Exercise goal: Copy out the line that contains "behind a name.", the line that contains "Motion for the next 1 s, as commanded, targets", and every line between them, exactly, and nothing else.
[BEGIN Records for this exercise]
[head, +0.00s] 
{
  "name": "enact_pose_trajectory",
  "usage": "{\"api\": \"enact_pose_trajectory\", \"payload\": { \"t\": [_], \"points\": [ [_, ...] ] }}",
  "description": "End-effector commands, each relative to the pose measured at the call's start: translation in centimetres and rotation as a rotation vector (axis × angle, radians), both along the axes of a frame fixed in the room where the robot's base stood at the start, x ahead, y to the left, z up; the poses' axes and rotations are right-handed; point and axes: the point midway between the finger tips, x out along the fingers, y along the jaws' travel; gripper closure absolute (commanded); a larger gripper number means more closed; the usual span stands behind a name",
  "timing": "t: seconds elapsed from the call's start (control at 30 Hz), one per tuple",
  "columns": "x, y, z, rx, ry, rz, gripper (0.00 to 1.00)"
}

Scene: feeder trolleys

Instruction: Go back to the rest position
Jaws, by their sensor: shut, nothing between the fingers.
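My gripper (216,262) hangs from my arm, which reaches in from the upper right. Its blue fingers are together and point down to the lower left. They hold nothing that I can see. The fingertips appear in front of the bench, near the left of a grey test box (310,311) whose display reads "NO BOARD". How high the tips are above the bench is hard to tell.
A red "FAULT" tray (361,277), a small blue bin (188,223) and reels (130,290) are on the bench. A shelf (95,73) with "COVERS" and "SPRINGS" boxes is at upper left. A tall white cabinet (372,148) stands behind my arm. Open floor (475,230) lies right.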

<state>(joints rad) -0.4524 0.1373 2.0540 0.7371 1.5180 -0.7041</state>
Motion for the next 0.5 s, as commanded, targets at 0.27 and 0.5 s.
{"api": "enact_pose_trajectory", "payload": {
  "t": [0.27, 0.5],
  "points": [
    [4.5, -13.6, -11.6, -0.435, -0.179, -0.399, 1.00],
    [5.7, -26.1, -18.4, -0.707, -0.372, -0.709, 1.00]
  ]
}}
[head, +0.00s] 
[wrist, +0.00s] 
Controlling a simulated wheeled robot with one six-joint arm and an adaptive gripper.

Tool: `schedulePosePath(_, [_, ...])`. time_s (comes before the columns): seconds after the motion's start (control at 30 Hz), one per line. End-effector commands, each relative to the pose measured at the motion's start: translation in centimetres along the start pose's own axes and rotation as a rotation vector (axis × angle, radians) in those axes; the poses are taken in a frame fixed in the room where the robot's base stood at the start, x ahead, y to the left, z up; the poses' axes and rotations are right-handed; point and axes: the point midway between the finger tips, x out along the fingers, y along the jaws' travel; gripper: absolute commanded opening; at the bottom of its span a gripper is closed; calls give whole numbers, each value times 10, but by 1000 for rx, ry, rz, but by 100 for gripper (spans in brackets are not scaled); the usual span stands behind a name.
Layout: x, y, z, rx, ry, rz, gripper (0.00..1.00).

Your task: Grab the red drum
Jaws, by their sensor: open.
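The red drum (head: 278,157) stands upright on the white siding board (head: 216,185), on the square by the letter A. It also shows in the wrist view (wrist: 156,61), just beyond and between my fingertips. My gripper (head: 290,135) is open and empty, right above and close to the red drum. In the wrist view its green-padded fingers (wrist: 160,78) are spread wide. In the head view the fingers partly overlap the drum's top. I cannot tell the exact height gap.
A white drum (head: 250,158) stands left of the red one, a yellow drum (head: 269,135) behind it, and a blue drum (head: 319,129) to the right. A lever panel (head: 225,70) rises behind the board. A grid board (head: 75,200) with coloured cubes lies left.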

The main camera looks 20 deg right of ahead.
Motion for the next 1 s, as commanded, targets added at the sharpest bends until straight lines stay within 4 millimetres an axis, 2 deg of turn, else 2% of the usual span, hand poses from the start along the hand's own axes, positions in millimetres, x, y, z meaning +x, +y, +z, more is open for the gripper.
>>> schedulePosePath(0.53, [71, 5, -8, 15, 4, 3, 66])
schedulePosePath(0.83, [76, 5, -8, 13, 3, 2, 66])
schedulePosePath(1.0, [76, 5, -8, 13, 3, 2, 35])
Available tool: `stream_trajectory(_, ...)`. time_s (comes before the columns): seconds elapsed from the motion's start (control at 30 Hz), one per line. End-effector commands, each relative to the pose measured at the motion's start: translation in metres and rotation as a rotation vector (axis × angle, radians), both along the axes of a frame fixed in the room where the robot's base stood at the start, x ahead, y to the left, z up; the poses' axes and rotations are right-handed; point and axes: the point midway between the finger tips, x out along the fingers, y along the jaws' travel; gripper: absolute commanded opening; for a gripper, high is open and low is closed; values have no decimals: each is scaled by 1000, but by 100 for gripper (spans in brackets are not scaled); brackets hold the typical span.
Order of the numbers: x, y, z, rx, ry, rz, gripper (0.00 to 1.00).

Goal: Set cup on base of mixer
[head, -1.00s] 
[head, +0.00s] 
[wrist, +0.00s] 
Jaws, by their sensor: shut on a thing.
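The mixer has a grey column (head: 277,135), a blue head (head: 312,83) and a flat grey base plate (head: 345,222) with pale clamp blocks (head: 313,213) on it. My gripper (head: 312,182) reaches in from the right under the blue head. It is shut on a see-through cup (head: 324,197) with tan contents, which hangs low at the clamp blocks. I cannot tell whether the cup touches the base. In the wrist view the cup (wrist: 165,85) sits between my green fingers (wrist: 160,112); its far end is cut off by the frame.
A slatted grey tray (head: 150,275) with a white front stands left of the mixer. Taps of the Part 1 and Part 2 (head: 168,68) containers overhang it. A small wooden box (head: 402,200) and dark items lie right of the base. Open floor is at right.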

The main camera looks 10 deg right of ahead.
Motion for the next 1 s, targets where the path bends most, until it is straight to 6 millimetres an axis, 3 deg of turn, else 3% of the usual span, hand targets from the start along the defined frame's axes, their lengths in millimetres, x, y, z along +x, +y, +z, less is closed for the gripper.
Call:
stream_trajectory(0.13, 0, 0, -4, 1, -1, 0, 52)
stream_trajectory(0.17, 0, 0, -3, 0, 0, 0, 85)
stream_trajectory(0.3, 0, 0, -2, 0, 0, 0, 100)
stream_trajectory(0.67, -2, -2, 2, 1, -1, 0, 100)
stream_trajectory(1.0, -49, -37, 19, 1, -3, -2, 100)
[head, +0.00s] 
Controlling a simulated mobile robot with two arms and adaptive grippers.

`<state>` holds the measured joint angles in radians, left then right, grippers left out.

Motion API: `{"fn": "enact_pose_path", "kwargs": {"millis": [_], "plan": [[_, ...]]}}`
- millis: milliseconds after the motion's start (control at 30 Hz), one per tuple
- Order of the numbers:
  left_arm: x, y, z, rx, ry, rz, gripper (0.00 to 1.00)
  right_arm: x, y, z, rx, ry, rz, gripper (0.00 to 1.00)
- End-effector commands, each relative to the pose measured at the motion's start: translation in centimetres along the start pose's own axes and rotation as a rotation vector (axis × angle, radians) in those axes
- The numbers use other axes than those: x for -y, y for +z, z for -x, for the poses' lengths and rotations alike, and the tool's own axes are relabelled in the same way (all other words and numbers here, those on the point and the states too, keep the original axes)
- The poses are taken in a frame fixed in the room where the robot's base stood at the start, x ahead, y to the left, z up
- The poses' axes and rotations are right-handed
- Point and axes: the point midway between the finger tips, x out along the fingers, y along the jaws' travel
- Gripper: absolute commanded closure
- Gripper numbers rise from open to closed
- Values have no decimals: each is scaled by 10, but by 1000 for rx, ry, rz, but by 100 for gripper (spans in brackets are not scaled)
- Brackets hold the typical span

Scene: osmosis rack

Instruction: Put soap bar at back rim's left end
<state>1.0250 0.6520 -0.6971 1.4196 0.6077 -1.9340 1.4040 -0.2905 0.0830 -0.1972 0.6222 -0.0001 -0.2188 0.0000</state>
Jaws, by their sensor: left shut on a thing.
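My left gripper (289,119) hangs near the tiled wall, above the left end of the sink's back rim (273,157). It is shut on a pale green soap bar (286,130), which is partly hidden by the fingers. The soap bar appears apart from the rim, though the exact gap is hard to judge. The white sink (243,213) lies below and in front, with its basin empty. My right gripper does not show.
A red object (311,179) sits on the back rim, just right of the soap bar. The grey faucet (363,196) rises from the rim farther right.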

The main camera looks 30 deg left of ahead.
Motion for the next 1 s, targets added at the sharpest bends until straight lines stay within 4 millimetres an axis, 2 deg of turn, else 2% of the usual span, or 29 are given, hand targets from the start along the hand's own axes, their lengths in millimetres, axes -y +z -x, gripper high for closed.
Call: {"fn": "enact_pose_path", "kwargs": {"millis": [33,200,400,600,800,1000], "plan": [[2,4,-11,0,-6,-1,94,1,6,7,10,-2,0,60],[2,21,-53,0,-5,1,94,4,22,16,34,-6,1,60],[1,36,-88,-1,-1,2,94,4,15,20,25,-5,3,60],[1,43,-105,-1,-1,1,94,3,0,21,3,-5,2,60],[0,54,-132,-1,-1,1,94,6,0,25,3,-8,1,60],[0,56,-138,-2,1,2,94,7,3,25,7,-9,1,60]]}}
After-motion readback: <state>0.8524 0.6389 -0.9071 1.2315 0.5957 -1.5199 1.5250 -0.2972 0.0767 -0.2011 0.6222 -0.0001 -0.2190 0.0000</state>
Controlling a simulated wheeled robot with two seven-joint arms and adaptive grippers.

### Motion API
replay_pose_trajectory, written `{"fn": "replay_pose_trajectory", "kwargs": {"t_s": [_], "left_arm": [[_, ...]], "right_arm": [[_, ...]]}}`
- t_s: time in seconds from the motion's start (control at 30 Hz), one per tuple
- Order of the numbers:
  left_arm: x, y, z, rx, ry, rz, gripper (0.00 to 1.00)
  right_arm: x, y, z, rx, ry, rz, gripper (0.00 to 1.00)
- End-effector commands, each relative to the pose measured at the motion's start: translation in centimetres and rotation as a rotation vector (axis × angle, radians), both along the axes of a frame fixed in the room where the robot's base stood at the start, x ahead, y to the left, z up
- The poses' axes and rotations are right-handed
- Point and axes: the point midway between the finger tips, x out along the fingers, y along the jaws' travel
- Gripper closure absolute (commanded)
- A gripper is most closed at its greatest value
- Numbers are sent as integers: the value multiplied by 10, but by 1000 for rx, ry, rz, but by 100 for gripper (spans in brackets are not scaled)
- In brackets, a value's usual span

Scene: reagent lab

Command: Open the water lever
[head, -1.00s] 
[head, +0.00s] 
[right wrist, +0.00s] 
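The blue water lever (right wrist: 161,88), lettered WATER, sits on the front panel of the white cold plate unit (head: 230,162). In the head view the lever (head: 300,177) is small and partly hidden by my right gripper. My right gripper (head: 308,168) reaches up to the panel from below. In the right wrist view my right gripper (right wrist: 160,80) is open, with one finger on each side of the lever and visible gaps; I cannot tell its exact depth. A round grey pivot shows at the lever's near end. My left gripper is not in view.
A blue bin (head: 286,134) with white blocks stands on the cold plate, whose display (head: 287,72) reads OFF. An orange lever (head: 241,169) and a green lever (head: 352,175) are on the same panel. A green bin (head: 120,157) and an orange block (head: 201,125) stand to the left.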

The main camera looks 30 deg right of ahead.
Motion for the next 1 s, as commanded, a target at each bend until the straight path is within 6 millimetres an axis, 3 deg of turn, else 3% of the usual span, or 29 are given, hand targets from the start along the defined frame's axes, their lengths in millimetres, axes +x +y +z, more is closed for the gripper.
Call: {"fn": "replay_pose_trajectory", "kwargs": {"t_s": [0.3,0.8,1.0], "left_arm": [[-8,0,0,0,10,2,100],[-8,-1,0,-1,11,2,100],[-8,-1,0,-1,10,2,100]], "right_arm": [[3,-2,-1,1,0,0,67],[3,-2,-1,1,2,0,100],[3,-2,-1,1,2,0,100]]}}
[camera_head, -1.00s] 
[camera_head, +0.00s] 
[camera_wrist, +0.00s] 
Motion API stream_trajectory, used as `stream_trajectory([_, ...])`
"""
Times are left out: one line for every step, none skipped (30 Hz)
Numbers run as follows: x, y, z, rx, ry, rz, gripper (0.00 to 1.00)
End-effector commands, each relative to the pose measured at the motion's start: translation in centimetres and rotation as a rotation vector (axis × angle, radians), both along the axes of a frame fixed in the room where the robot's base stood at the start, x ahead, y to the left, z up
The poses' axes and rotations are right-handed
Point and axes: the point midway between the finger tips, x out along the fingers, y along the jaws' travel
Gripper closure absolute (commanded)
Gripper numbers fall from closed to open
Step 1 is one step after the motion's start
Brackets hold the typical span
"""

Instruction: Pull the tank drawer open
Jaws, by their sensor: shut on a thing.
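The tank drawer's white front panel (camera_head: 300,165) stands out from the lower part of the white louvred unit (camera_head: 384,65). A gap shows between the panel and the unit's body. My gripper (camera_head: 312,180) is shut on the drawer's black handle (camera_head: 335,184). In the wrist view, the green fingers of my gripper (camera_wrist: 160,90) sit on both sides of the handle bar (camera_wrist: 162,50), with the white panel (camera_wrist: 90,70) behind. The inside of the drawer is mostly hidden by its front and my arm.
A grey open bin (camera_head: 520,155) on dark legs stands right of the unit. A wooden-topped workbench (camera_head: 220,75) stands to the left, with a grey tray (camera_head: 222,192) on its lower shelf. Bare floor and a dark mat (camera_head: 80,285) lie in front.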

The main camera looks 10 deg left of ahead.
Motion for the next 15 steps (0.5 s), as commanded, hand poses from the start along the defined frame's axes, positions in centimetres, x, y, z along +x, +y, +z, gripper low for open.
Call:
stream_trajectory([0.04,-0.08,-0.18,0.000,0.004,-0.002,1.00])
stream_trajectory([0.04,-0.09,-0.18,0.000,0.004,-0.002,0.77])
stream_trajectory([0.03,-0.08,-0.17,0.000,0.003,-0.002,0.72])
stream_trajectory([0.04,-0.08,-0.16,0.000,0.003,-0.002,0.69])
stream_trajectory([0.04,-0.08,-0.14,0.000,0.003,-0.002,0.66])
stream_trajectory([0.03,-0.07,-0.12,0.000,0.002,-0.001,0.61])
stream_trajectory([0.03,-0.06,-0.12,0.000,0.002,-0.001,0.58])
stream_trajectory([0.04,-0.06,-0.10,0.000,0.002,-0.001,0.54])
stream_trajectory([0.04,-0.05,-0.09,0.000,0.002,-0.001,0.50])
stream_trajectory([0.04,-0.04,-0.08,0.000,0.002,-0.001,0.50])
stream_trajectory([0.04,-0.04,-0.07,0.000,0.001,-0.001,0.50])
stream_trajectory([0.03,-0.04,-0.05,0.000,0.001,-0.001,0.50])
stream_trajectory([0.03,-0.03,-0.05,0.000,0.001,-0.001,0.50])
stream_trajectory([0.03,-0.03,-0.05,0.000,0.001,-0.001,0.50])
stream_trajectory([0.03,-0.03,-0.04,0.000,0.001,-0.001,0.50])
[END Records for this exercise]
Exercise solution:
Tool: `schedulePosePath(_, [_, ...])`. time_s (comes before the columns): seconds after the motion's start (control at 30 Hz), one per line. End-effector commands, each relative to the pose measured at the motion's start: translation in centimetres along the start pose's own axes and rotation as a rotation vector (axis × angle, radians) in those axes; the poses are taken in a frame fixed in the room where the robot's base stood at the start, x ahead, y to the left, z up; the poses' axes and rotations are right-handed; point and axes: the point midway between the finger tips, x out along the fingers, y along the jaws' travel; gripper: absolute commanded opening; at the bottom of its span a gripper is closed; calls give whole numbers, each value times 10, but by 1000 for rx, ry, rz, but by 100 for gripper (spans in brackets are not scaled); the usual span stands behind a name.
Layout: x, y, z, rx, ry, rz, gripper (0.00..1.00).

Your task: Grab the red drum
Jaws, by their sensor: open.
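The red drum (head: 278,157) stands upright on the white siding board (head: 216,185), on the square by the letter A. It also shows in the wrist view (wrist: 156,61), just beyond and between my fingertips. My gripper (head: 290,135) is open and empty, right above and close to the red drum. In the wrist view its green-padded fingers (wrist: 160,78) are spread wide. In the head view the fingers partly overlap the drum's top. I cannot tell the exact height gap.
A white drum (head: 250,158) stands left of the red one, a yellow drum (head: 269,135) behind it, and a blue drum (head: 319,129) to the right. A lever panel (head: 225,70) rises behind the board. A grid board (head: 75,200) with coloured cubes lies left.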

The main camera looks 20 deg right of ahead.
Motion for the next 1 s, as commanded, targets added at the sharpest bends until straight lines stay within 4 millimetres an axis, 2 deg of turn, else 2% of the usual span, hand poses from the start along the hand's own axes, positions in millimetres, x, y, z meaning +x, +y, +z, more is open for the gripper.

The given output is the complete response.